Le manque d’électricité et de réseaux complique les communications et aggrave l’isolement des Gazaoui·e·s. Sans parler de l’impossibilité des journalistes de travailler : 115 tué·e·s depuis le 7 octobre (contre une cinquantaine en moyenne par an sur l’ensemble du globe, selon Reporters Sans Frontières).
Faire pression sur les pouvoirs publics
Pour financer ses actions, Palestine 18 peut compter sur des dons et, même si elles sont « de plus en plus difficiles à obtenir », des subventions publiques de la part de la Ville de Vierzon, du Département et de la Région. « Les événements actuels suscitent l’émotion. Les gens y sont sensibles et nous constatons un pic de dons, explique Bassam Nasser. Souvent, les personnes qui aident ne sont pas les plus aisées, mais la cause palestinienne leur tient à cœur. »
Palestine 18 collabore régulièrement avec d’autres associations locales, comme Médina qui agit pour faciliter l’accès à l’eau potable dans les écoles de Gaza (3).

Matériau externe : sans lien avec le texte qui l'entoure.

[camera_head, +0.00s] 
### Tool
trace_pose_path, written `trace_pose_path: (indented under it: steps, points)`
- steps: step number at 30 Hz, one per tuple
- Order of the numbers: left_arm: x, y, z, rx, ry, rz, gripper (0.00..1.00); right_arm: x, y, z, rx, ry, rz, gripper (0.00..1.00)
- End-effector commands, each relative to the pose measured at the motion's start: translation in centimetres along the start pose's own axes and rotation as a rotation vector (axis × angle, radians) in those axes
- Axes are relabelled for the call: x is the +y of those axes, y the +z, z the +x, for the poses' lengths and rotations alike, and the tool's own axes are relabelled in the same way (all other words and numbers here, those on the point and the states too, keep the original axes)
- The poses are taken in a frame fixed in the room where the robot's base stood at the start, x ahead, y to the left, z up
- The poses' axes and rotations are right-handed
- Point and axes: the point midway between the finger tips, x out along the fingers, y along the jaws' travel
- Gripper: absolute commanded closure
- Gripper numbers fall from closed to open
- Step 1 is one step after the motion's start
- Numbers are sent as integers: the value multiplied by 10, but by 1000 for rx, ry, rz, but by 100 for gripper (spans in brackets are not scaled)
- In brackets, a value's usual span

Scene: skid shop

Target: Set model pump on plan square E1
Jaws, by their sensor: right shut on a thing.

Bassam Nasser donne un autre exemple : « Il y a six ans, avec les différentes antennes de France Palestine Solidarité de la région Centre, nous avons financé un château d’eau dans un camp de réfugié·e·s. Un investissement d’environ 15.000 euros. Nous avions peint le drapeau français dessus, pour le protéger en quelque sorte. Mais quelques mois plus tard, Israël l’a détruit... »
Comment peut-on aider, aujourd’hui et concrètement, les Palestinien·ne·s ? « Dans l’état actuel des choses, il est impossible d’envoyer quoi que ce soit à Gaza ni de faire des transferts d’argent, répond Bassam Nasser. Mais nous devons rester mobilisé·e·s pour faire pression sur les pouvoirs publics, comme le samedi lors des rassemblements. On doit tout mettre en œuvre pour arrêter cette folie ! Ça ne demande pas d’argent, juste un peu de temps. Ensuite, on peut intégrer des associations, comme Palestine 18 mais aussi la Croix-Rouge, Médecins du monde ou Médecins sans frontières… celle en qui on a le plus confiance. »
Un océan de besoins...
Se prépare-t-il déjà à la fin de la guerre, lorsqu’il sera possible de retourner sur place pour aider concrètement ? « On sera face à un océan de besoins… alimentation, relogement, soins… dans un premier temps, ça se jouera sans doute plutôt au niveau des Etats. Mais dans un second temps, il faudra organiser une aide rapide pour les enfants, remettre sur le chemin de l’école les jeunes. Le peuple palestinien est un peuple très instruit, en moyenne le plus diplômé des pays arabes. Tous ceux qui peuvent suivre des études le font et c’est très important. »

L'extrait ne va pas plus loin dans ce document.